Incumbents Craig Hill and Jeff McCall, along with newly elected Clarinda City Council member Austin Ascherl, were sworn into office Wednesday, Dec. 11, at Clarinda City Hall.
Clarinda City Manager Gary McClarnon administered the oath near the conclusion of the council meeting Wednesday. The three council members were victorious in the Nov. 5 city election.
Ascherl will officially take office Jan. 1, 2020. He replaces council member Gary Alger, who did not seek re-election to the council. Alger has served on the city council for 12 years.
“I would like to thank everybody connected with the city, the city council and the citizens for 12 good years. It’s been a very good council,” Alger said.
The other council members then in turn thanked Alger for his service and welcomed Ascherl to the city council. Mayor Lisa Hull then presented Alger with a certificate of recognition and a gift from the city to thank him for his service.
Earlier in the meeting, a public hearing was held on a proposed sewer revenue loan agreement not to exceed $15,400,000 for the construction of the new sewer plant in Clarinda. No objections were raised during the hearing.
Therefore, the loan agreement providing for the issuance of sewer revenue bonds to fund the sewer project was approved by the council. The agreement covered 20 years with an interest rate of 1.75 percent.
“Basically, it’s set up the same as our water notes we have. We do have to make sure we have net revenues of 10 percent of our total annual payment,” McClarnon said.
The council also approved the five-year Airport Capital Improvement Plan during the meeting. The council previously discussed the plan at its Nov. 13 meeting.
Projects included in the plan are the rehabilitation of the paved runway in Fiscal Year 2021. Then, in 2022, the plan calls for repairs to the taxiway, turnarounds and apron.
Clarinda would then update its Airport Layout Plan in 2023. McClarnon said it has been more than 10 years since the city has updated the plan.
“The rest of it is more long-term stuff that may or may not happen. We’ll look at everything again next year at this time,” McClarnon said.

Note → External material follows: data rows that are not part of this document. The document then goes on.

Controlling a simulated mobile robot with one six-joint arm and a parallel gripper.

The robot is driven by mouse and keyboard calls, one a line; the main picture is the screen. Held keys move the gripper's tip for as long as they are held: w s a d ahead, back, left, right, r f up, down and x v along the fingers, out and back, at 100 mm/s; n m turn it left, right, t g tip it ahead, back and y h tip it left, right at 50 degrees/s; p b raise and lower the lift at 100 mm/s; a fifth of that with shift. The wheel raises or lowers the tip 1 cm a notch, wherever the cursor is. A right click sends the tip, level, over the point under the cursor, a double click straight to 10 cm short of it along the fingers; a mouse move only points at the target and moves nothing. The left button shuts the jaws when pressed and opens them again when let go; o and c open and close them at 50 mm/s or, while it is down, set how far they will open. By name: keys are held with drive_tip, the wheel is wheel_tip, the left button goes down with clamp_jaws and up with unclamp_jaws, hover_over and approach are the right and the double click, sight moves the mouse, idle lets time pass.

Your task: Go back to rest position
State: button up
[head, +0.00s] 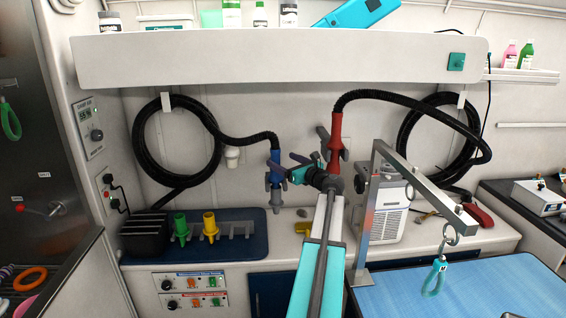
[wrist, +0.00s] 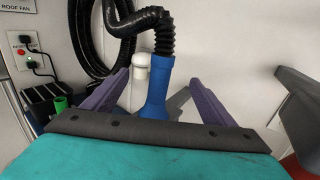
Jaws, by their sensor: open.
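My gripper (head: 283,174) is at the end of my arm, which reaches toward the back wall. In the wrist view its two purple-grey fingers (wrist: 158,80) are spread apart and empty. A blue hose nozzle (head: 275,160) hangs upright on a black hose by the wall. In the wrist view the blue nozzle (wrist: 156,95) shows between the fingers, with no visible grip on it. Its lower end is hidden behind the gripper's dark plate. I cannot tell the depth gap between fingers and nozzle.
A red nozzle (head: 335,135) hangs just right of my wrist. A grey metal post (head: 370,215) with a teal loop stands by the blue table (head: 470,290). Green and yellow nozzles (head: 210,228) stand on the counter. A white shelf (head: 280,58) overhangs the hoses.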

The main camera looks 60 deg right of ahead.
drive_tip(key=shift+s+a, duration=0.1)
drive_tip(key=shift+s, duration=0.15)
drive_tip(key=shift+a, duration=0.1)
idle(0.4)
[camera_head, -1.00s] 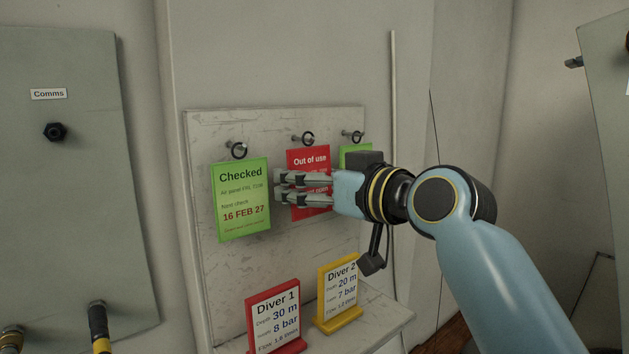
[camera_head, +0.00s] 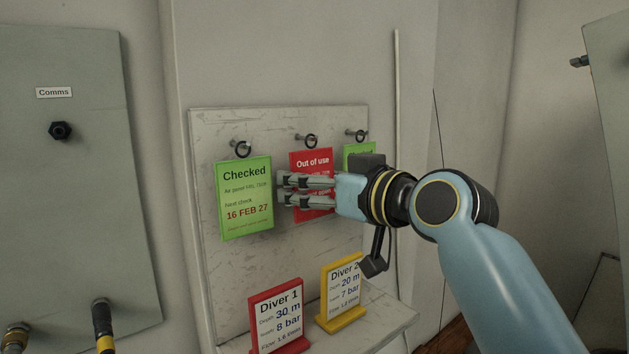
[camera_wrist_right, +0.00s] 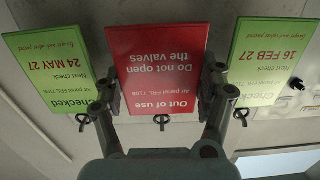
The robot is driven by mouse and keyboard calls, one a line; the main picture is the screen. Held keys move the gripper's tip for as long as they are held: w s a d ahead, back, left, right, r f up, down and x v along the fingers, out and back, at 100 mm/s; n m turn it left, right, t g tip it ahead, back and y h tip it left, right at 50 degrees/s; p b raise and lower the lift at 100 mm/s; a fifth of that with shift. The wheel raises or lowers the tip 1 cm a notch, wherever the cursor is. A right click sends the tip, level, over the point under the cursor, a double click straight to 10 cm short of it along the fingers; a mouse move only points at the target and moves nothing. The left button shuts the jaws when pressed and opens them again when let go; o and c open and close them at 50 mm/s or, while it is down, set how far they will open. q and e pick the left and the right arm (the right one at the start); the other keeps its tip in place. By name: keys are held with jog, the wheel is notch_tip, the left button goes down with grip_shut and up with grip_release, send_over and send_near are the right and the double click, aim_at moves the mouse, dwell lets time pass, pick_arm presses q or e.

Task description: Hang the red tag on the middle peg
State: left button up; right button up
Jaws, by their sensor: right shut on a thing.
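The red tag (camera_head: 312,158), reading "Out of use", is upright at the middle of the pale board (camera_head: 345,120). Its dark ring (camera_head: 311,141) shows at the middle peg (camera_head: 299,137); I cannot tell for sure whether it is looped over it. My right gripper (camera_head: 284,188) is shut on the red tag, its fingers crossing in front of the lower part. In the right wrist view the red tag (camera_wrist_right: 158,65) sits between the two fingers (camera_wrist_right: 160,85), one at each side edge. My left gripper is out of view.
A green tag (camera_head: 245,200) hangs on the left peg, and another green tag (camera_head: 358,149) at the right peg is partly hidden by my gripper. Below stand a red Diver 1 sign (camera_head: 279,315) and a yellow Diver 2 sign (camera_head: 342,292) on a shelf (camera_head: 385,325).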

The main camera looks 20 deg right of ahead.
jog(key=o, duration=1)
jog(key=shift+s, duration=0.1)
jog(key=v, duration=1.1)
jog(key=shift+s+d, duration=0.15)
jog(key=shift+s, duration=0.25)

Based on current funding, 90 percent of the projects at the airport are paid with federal funds and the city is responsible for the remaining 10 percent. However, McClarnon said if there is extra discretionary funding available at the federal level, a project could be paid at 100 percent.
“That’s why we keep leaving the parallel taxiway on here. If they have discretionary funds of $2.5 million they want to give us, if we don’t have it on the plan we wouldn’t qualify for that,” McClarnon said.
“We don’t have to do the projects that are on the plan, but we can’t do a project that is not on the plan,” McCall said.
In other business, the council designated McClarnon as the designated officer for the city credit card program. This grants McClarnon access to the credit card accounts, along with the card holders, to make any necessary changes.